Measure theory
In this post and the following one, I will explain a bugbear of mine: the fact that something is described as ‘almost surely’ true, when it should really just be described as ‘surely’ true. The area of maths this falls in is ‘axiomatic’ probability theory, which is probability theory viewed as a sub-branch of something called measure theory, and so the thrust of this first post will be to briefly introduce measure theory.Sets
Measure theory is, you guessed it, all about measuring things. The things you can measure are ‘sets’: a set is just the fancy way of saying any collection of things. Here are some sets.

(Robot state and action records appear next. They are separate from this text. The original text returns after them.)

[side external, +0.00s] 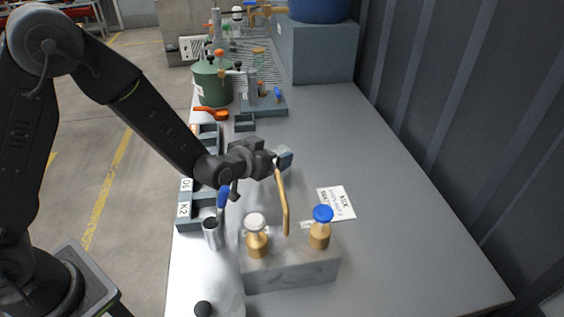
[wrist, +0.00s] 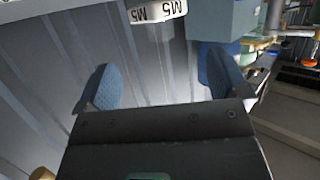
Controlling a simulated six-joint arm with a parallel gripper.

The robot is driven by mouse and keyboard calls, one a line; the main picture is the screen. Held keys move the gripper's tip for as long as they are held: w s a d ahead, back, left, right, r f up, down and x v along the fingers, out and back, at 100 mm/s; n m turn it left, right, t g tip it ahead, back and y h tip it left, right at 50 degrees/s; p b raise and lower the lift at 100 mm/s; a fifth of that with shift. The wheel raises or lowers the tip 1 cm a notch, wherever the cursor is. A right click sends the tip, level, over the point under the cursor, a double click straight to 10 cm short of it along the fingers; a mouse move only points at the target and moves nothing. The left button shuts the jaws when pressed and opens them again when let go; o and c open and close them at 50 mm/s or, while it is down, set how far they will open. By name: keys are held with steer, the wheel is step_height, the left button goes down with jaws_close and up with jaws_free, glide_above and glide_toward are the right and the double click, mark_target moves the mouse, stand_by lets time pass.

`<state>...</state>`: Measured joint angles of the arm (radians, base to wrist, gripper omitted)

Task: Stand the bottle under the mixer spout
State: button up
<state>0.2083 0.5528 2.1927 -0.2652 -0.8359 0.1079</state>
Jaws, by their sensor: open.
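The mixer stands on a grey marbled block (side external: 290,265) in the near part of the side external view, with a white-capped valve (side external: 256,236), a blue-capped valve (side external: 320,227) and a thin brass spout (side external: 283,200). My gripper (side external: 285,156) is at the spout's upper end in that view; I cannot tell whether it touches. In the wrist view my gripper (wrist: 160,80) has its blue pads wide apart with nothing clearly between them. A pale, translucent shape (side external: 220,280) at the bottom edge, left of the block, may be the bottle; its outline is unclear.
A metal cup (side external: 213,234) and labelled grey bins (side external: 192,210) line the bench's left edge. A printed card (side external: 337,203) lies right of the spout. A green tank (side external: 212,83) stands farther back. A white M5-marked band (wrist: 157,11) tops the wrist view. The bench's right side is clear.

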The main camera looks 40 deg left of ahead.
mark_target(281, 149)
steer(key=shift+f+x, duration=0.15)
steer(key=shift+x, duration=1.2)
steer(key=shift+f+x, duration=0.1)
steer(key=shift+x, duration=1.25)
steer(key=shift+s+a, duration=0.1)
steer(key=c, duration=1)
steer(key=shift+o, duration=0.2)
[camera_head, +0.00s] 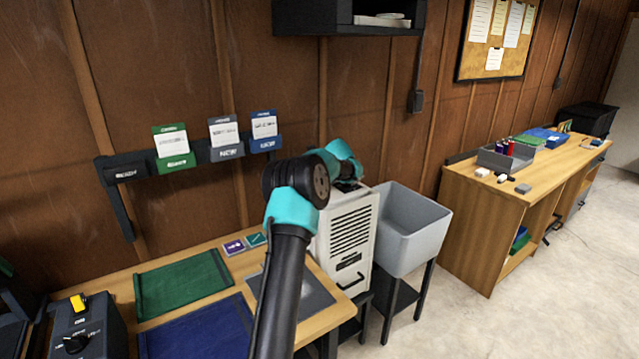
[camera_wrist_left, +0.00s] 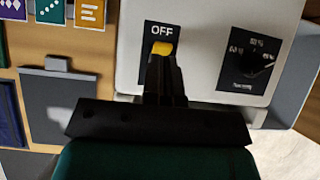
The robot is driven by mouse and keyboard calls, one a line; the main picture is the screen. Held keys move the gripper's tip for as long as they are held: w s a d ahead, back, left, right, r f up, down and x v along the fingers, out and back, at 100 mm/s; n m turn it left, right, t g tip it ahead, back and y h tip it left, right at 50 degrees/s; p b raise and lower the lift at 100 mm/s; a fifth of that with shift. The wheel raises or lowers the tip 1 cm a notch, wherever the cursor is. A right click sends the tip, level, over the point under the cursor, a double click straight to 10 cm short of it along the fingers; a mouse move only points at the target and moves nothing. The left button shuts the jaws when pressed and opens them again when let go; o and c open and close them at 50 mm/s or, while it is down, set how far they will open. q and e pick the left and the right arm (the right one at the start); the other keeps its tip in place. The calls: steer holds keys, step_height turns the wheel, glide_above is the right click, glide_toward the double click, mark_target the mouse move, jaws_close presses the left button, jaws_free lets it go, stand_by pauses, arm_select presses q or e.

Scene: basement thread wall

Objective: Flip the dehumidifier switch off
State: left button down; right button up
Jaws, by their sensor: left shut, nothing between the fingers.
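The dehumidifier (camera_head: 346,235) is a white unit with a slatted front, standing past the right end of the near bench. In the left wrist view its pale panel (camera_wrist_left: 205,70) carries a yellow switch (camera_wrist_left: 162,47) below the word OFF, with a dial (camera_wrist_left: 255,62) to the right. My left gripper (camera_wrist_left: 161,62) is shut and empty, its tips at the lower edge of the switch. The fingers cover what lies below the yellow part, and I cannot tell whether they touch it. In the head view my arm hides most of this gripper. My right gripper is not in view.
A grey tub (camera_head: 412,232) on a dark stand is right of the dehumidifier. The bench holds a green mat (camera_head: 183,285), a blue mat (camera_head: 200,330) and a black box (camera_head: 88,330) with a yellow part and knob. A black shelf (camera_head: 350,18) hangs above.

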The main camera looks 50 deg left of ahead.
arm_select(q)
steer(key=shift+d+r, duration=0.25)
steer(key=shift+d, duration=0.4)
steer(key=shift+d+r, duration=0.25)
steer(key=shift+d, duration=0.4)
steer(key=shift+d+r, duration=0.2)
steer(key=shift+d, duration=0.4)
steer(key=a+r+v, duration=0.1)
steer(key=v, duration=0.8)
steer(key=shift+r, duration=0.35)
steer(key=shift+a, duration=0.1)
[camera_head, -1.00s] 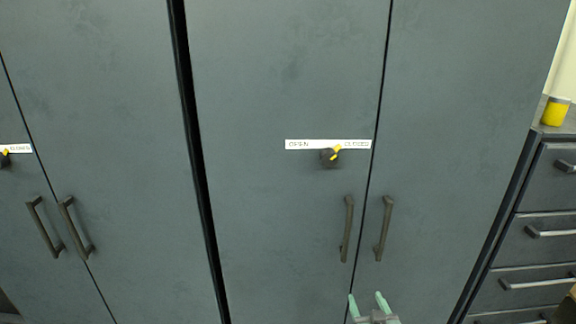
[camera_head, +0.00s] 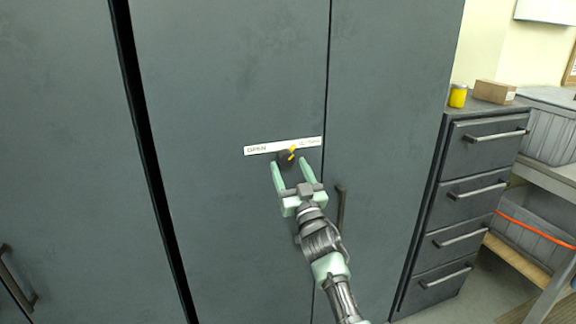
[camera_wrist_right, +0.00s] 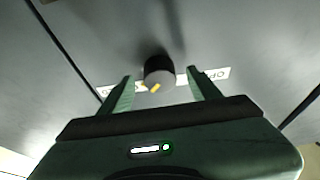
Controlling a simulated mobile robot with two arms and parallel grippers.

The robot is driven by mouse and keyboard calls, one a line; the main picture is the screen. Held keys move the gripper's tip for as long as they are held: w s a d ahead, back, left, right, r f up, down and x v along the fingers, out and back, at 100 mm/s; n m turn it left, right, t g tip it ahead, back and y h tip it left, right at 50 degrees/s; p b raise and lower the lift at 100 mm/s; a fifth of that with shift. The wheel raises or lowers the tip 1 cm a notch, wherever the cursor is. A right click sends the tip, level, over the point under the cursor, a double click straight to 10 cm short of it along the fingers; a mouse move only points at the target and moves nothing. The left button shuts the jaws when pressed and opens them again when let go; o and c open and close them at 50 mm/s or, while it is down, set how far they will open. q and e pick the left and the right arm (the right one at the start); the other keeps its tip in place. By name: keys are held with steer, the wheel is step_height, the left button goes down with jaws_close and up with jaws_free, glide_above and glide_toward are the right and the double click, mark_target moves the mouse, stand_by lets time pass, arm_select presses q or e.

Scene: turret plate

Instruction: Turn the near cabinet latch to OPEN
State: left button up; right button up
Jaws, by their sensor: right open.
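The near cabinet latch is a dark round knob (camera_head: 284,158) with a yellow pointer, set just under a white label strip (camera_head: 262,148) on the dark cabinet door. The pointer tilts up to the right, toward the right end of the strip. My right gripper (camera_head: 292,172) is open, with its two green fingers on either side of the knob. In the right wrist view the knob (camera_wrist_right: 158,68) shows between and beyond the fingertips, and I cannot tell whether they touch it. "OPEN" is partly readable on the strip (camera_wrist_right: 217,74) there. My left gripper is out of view.
A dark door handle (camera_head: 341,208) stands right of my right arm; the other handle of the pair is hidden behind the arm. A drawer unit (camera_head: 459,158) with a yellow can (camera_head: 458,96) and a cardboard box (camera_head: 493,91) on top stands at the right.

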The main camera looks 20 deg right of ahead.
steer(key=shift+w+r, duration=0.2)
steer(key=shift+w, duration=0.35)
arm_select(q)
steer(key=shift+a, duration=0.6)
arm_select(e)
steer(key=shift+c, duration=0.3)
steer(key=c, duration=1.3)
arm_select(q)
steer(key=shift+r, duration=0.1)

- \(\{1, 2, 3\}\). The curly brackets or braces are the way mathematicians denote sets, so this set has the numbers 1, 2 and 3 in it. The fancy name for the things in a set are the ‘elements’ of the set, so the elements of \(\{1, 2, 3\}\) are 1, 2 and 3.
- \(\mathbb{R}\). This denotes the set of all ‘real’ numbers (hence the R): in other words, the number line.
- \(\{x \in \mathbb{R} : 0 \leq x\leq 1\}\). I’ve introduced another way mathematicians write down sets: this means the collection of all real numbers (hence the \(x \in \mathbb{R} \) bit) which satisfy the condition \(0 \leq x \leq 1 \). So this is just the portion of the number line between zero and one (including for example 1/2, 0.23, \(1/\pi \),…).
- \(\{\text{red, orange, yellow, green, blue, indigo, violet}\}\). Sets don’t have to consist of obviously mathematical things like numbers, but can include whatever you like, like here the colours of the rainbow. You could even mix and match, so \(\{1, \text{red}\}\) is a set.
- The set of all points on the ground which lie within Paris. I choose Paris partly because it’s well defined as a city: inside the ‘périphérique’ you’re in Paris, and outside you’re not.